## EXERCISE
Wherever the word "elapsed" appears in a line, extract that line.

[Stored records]
# # #

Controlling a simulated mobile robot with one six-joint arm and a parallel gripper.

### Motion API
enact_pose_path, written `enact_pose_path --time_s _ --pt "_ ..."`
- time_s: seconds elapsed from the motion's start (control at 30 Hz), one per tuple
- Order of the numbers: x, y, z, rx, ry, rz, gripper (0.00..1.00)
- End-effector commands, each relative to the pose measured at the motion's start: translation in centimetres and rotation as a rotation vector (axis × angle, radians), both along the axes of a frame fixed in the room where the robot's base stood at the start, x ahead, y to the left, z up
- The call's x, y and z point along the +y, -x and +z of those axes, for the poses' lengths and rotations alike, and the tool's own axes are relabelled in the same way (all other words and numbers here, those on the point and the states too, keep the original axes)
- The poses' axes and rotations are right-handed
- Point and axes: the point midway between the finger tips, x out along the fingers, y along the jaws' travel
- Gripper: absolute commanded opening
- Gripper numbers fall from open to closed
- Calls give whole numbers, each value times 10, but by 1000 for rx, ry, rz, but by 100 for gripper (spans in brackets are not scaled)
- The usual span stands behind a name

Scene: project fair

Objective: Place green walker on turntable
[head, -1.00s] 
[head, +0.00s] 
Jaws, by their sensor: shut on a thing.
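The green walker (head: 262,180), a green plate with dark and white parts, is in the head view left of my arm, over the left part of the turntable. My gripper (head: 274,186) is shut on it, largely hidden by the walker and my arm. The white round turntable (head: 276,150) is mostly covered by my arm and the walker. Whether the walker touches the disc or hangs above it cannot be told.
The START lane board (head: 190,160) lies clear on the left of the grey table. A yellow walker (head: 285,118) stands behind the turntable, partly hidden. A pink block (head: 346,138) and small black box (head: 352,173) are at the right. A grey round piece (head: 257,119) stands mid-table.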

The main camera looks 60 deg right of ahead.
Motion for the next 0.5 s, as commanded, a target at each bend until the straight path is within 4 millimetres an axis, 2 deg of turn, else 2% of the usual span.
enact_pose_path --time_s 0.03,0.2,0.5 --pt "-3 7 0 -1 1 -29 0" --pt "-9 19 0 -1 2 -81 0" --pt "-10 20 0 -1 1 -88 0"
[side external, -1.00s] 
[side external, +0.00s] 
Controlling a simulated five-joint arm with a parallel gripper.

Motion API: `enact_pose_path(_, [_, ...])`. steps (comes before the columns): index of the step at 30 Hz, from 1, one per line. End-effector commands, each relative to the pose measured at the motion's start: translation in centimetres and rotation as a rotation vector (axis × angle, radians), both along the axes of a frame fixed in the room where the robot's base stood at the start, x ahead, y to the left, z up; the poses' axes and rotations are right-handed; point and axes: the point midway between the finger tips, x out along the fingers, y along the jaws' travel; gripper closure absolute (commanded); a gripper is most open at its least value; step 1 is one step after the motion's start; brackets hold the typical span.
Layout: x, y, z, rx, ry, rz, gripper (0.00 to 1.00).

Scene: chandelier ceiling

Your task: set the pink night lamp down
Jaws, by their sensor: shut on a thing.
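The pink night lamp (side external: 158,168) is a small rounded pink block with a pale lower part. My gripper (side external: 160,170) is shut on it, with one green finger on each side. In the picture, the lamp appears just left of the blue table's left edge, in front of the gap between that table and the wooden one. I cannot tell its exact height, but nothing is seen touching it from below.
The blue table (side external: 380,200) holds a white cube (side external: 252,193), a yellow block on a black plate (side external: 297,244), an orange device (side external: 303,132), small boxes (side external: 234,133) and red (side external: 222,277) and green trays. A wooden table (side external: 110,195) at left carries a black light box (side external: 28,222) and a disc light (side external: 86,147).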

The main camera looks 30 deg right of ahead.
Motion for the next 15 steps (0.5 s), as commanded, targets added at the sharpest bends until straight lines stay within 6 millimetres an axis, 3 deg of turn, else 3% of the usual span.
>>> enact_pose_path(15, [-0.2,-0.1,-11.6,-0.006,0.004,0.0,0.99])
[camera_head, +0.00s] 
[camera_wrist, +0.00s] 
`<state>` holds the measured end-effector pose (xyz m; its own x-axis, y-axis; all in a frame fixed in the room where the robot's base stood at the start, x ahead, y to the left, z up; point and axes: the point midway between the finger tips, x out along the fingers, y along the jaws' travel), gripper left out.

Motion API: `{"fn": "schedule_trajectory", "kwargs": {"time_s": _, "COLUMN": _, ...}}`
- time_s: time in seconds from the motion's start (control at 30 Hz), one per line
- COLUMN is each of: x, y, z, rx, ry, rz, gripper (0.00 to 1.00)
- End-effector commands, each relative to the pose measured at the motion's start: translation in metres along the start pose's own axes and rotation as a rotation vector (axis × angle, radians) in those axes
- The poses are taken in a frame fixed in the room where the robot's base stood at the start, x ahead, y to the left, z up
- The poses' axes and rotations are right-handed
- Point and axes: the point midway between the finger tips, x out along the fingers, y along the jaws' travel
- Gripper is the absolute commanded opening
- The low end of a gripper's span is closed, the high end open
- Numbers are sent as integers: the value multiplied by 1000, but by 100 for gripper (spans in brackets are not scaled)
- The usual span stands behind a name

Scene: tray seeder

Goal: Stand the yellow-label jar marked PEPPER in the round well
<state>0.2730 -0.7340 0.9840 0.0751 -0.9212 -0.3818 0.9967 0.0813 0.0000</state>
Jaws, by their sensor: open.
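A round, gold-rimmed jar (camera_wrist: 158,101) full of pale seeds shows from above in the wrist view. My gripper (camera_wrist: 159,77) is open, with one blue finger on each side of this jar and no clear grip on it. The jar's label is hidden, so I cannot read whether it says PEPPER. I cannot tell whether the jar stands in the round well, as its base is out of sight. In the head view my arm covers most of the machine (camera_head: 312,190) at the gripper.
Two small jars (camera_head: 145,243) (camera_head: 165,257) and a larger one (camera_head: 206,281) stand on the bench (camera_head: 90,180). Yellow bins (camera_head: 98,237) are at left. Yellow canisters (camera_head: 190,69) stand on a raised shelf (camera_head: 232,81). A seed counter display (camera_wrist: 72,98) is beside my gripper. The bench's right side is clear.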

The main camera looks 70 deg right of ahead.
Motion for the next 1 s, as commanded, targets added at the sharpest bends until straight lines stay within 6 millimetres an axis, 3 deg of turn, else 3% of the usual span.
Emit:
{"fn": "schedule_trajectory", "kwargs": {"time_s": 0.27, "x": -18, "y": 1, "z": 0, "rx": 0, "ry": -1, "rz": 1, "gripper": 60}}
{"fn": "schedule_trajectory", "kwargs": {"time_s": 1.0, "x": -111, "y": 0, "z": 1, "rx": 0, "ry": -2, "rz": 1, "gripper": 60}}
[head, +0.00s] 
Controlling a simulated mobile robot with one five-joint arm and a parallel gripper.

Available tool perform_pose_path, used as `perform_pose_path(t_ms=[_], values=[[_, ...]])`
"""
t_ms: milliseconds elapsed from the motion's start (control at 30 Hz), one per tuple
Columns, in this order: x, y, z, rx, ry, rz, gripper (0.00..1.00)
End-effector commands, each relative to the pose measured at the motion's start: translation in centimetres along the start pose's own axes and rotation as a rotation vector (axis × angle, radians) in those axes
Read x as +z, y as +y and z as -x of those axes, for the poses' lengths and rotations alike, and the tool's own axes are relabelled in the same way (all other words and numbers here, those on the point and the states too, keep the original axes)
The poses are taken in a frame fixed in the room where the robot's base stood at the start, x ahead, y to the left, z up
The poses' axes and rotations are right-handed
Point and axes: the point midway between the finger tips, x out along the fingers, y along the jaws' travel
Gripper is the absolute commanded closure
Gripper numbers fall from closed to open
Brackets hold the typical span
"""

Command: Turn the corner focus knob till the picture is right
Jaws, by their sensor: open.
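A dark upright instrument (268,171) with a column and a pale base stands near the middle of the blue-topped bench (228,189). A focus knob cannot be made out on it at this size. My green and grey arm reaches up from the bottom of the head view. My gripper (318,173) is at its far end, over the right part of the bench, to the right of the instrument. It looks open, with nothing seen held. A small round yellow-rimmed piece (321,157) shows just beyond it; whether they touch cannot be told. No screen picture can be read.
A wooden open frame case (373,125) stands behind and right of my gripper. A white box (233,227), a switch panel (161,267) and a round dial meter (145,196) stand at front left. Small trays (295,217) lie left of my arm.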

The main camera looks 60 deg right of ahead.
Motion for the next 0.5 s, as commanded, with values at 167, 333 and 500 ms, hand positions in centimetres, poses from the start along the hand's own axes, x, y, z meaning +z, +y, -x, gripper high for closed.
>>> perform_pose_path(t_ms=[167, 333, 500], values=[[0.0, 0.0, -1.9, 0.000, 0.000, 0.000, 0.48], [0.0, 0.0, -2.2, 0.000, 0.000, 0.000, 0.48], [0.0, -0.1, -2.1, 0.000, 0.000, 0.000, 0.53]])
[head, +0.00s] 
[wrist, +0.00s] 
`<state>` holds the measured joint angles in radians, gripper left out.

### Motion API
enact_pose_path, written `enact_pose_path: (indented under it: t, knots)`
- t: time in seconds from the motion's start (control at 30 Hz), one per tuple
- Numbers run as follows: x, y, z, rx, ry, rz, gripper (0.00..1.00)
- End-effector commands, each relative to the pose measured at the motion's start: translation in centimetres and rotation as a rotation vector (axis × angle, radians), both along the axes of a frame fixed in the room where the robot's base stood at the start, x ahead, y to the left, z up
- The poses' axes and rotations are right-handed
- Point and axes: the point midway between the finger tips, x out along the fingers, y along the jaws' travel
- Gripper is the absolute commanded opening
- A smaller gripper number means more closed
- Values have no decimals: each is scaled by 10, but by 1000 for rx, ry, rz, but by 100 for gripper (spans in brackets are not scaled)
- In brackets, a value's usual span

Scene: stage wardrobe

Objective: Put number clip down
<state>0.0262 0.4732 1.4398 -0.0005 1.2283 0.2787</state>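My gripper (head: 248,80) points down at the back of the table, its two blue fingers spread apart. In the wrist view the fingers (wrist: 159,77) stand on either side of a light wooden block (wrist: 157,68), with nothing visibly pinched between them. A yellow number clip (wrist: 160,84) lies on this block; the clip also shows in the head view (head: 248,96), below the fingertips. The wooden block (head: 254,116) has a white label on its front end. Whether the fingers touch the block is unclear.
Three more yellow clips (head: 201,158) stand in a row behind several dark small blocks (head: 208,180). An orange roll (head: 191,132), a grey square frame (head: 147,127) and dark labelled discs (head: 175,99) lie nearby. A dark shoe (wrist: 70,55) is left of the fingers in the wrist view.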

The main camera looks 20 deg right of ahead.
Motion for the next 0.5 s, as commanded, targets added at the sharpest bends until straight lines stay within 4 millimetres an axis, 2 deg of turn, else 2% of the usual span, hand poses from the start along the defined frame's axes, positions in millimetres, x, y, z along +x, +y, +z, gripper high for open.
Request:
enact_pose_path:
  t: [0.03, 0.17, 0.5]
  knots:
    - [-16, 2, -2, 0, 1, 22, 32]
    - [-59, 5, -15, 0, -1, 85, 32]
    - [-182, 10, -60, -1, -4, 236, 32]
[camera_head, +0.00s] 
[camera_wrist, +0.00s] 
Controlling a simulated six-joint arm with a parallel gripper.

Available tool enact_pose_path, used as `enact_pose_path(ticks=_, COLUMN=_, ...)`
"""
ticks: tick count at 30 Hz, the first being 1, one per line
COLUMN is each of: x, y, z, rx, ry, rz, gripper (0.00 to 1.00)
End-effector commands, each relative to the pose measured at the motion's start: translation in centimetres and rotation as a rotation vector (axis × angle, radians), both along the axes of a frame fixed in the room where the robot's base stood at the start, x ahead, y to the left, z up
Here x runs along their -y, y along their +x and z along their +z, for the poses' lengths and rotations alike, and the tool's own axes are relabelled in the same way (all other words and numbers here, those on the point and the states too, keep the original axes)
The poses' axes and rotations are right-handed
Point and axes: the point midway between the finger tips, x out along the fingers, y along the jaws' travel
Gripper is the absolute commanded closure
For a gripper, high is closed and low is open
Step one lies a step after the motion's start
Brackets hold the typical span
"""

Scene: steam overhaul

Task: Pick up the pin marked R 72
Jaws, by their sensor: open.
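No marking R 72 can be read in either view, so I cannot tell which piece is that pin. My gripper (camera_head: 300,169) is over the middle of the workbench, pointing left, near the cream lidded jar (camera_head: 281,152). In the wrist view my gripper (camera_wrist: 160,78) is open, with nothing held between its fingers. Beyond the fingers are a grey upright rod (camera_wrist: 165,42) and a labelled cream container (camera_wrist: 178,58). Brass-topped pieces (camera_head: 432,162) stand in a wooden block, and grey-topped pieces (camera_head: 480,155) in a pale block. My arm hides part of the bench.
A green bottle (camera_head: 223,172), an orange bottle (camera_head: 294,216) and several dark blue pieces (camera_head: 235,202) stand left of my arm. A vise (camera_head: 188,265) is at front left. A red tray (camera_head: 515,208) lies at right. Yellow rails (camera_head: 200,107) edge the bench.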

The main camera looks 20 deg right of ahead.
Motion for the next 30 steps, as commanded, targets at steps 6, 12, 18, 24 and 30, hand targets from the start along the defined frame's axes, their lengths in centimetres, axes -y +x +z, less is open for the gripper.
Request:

# # #

## WRITTEN RESPONSE
- time_s: seconds elapsed from the motion's start (control at 30 Hz), one per tuple
t_ms: milliseconds elapsed from the motion's start (control at 30 Hz), one per tuple

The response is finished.